NEW YORK — Hit by lower margins and higher expenses, Delia’s, the Generation Y direct marketing firm, reported a loss of $1.8 million in the fourth quarter.
The results include a pretax gain of $8 million on sales of ITurf stock, a tax benefit of $3 million and a special charge of $761,000.
Last year, Delia’s earned $3.2 million, or 21 cents a diluted share.
Sales grew 12.7 percent to $67.5 million from $60 million, driven by contributions from new catalogs and retail stores, the company said.
“Fiscal 1999 was a transitional year in which we strengthened the Delia’s brand and positioned the company for growth as a multichannel retailer,” commented Evan Guillemin, Delia’s president, in a statement. “We made investments in each channel of our business and we upgraded our distribution and operating systems, which we believe will ensure the continued success of our direct marketing business, including our Internet efforts.”

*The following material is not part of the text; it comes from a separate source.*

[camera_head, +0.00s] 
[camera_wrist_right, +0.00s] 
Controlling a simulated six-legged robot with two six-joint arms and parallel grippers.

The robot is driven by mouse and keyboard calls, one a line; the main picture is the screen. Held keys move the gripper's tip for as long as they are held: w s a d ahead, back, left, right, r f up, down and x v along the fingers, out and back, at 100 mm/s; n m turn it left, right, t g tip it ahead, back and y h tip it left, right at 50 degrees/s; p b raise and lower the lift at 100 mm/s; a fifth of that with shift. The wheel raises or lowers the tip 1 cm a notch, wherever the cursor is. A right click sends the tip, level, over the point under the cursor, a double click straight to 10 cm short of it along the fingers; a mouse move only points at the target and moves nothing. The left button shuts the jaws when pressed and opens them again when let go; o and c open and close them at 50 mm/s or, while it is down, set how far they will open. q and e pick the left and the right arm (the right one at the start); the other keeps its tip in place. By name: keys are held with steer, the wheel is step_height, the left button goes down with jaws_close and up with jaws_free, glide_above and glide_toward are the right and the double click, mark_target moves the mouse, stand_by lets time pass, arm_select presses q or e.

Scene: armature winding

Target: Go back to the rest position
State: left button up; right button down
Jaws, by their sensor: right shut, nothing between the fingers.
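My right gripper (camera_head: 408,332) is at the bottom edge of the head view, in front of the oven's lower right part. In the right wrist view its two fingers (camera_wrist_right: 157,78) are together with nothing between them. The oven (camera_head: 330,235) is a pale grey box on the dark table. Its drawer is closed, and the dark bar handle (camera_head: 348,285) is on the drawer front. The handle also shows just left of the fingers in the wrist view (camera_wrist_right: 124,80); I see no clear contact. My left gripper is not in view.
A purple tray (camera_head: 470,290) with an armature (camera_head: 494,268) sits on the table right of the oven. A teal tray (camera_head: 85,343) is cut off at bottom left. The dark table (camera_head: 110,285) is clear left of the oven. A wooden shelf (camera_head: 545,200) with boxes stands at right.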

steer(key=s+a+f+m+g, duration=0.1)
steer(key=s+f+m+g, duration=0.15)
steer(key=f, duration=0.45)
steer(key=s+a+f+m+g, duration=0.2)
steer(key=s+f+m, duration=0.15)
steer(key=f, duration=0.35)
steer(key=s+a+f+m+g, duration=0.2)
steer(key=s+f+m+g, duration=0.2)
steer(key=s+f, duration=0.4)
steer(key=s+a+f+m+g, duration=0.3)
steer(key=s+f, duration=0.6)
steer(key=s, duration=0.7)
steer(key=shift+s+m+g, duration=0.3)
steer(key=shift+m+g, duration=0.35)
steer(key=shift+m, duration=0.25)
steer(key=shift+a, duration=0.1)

The firm, based here, sells apparel, accessories and home furnishings through its catalog, retail stores and Internet businesses.
Gross margins dropped to 42 percent of sales from 49 percent due primarily to “aggressive markdowns, liquidation at the Screeem stores and promotional shipping during the holiday season,” the firm said. Selling, general and administrative costs jumped to $44.3 million from $24.4 million due to retail store and Internet expansions.
Guillemin further noted that the firm has strengthened its senior management team with the addition of Estelle DeMusey, executive vice president of direct mail; Tricia Waechter, executive vice president of retail, and James Cooper, executive vice president and chief financial officer.
On the retail front, the company opened 17 retail stores this year and is in the process of converting former Screeem stores to the Delia’s concept.
Guillemin also said that the company’s ITurf subsidiary, an online teen network, is performing ahead of expectations.
In the year, earnings surged 87.6 percent to $11 million, or 71 cents a share, from $5.8 million, or 41 cents, reflecting a pretax gain of $78.1 million related to the initial public offering and subsequent sale of ITurf stock and a pretax charge of $23.7 million related to Screeem.
Sales grew 20.5 percent to $190.8 million from $158.4 million, but margins fell to 43 percent of sales from 51 percent last year.